A Portrait of an Artist as a Self-Marketer
Thursday, October 23rd, 2008 by Patrick RossWhat does it mean to be an artist? Well, for anyone who wishes to have their work seen and appreciated, and anyone who then hopes to make modest income from the art, it means spending a lot of time in pursuits that have nothing to do with art.
Brian Sherwin of myartspace blog today writes to artists about the need to have an artist statement, something that briefly summarizes what your art is about. Don’t expect your art to speak for itself, he writes. Get over whatever self-consciousness you have, recognize the need to market yourself, and get going. (That’s a brutal summary of his post, an artist statement of it, if you will.)

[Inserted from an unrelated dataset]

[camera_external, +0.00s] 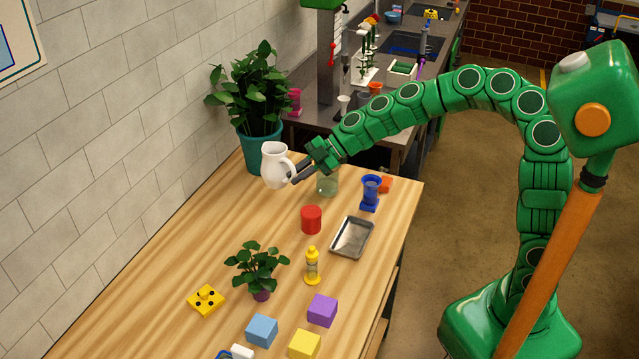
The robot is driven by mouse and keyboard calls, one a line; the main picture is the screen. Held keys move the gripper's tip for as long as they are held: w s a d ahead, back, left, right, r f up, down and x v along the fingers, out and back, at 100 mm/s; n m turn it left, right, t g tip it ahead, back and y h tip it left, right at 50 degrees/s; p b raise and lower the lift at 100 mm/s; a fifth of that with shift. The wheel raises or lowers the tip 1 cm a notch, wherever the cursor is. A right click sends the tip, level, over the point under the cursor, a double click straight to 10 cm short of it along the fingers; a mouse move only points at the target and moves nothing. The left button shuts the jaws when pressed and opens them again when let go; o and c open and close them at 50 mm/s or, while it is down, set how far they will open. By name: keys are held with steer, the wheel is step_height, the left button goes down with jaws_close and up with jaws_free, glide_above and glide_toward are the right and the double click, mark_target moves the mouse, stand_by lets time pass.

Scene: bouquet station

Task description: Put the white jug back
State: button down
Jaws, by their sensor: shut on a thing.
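The white jug (277,165) is at the far left part of the wooden table, in front of the teal plant pot. My gripper (297,175) reaches in from the right and is shut on the jug at its right side, where the handle is. The jug looks upright. I cannot tell whether its base touches the table or hangs a little above it. The fingertips are partly hidden against the jug.
A large potted plant (258,110) stands just behind the jug. A glass jar (327,182) is below my wrist, with a blue cup (371,190), red cylinder (311,220) and metal tray (352,237) nearby. The table's left middle (190,245) is clear.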

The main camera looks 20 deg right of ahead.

I faced a similar demand as a freelance writer. I needed an artist statement for my fiction (suspense with sardonic humor), my humor column (Art Buchwald-inspired ironic look at modern culture) and non-fiction (digital age policy issues). I also needed what is known as a TV Guide summary for each piece I pitched, fiction or non-fiction. Anyone who has read a TV Guide (or used an on-screen program guide, for you younger readers) knows, it looks like this: “5:00 pm, I Love Lucy, Lucy tries to hide an expensive purchase from Ricky.”
As a non-fiction writer, that wasn’t hard: “The election of George W. Bush could mean a strong deregulatory bent under likely FCC Chairman Michael Powell.” As a fiction and humor writer this was more difficult, because a part of me was in each of those pieces and it was difficult to sum up one’s deepest self in a sentence.
But artists are asked to do that and more. We must be salesmen. I spent a good part of my day writing query letters on nice stationery and mailing them off, glad when an editor requested sample pages but dismayed at the same time because the postage was higher. (Now you can pitch with email, but I suspect the ease of that has meant editors get too many pitches and it’s harder for your voice to be heard.)
We must sometimes be distributors. I managed to get my humor column picked up by a few newspapers, but I had no syndicate to work through, I marketed it myself. (To those who think me a luddite, I had a web site and e-newsletter promoting the column in the mid-1990s before most people knew what a web site was.)
We must sometimes compromise our art if we want to eat. I was a freelance writer as a profession; that meant in a tie, editors ruled. Usually the compromise was modest. Once was I prepared to walk away despite generous pay (I had my eye on a motorcycle with that money) and the prominence of the publication (which I knew would help to have on my publication list). I felt my name couldn’t be associated with the changes made by a chain of editors. Fortunately the editor-in-chief saw it and wondered why the piece didn’t look more like X, which is what I had originally written. The publication ran my original piece, and all was right with the world.
Some out there wish for a Yochai Benkler view of the world, one large kibbutz where art is created for art’s sake and somehow society makes sure artists get to eat. There are of course plenty of artists out there who do choose to create art for art’s sake, but some wish to support themselves with their art, as my colleague Lucinda has written.
If we value art in this society, we should also value the artists within society. We should empower them to pursue what path they will with their art. We should recognize they are already forced to do many things unrelated to their art in order to continue creating art. And we shouldn’t look to put more burdens on them (only allow a performing artist to self-distribute on the Internet, for example, out of a hatred for “the system”) nor try to create collective schemes that take away the power of the artist to determine his or her own future.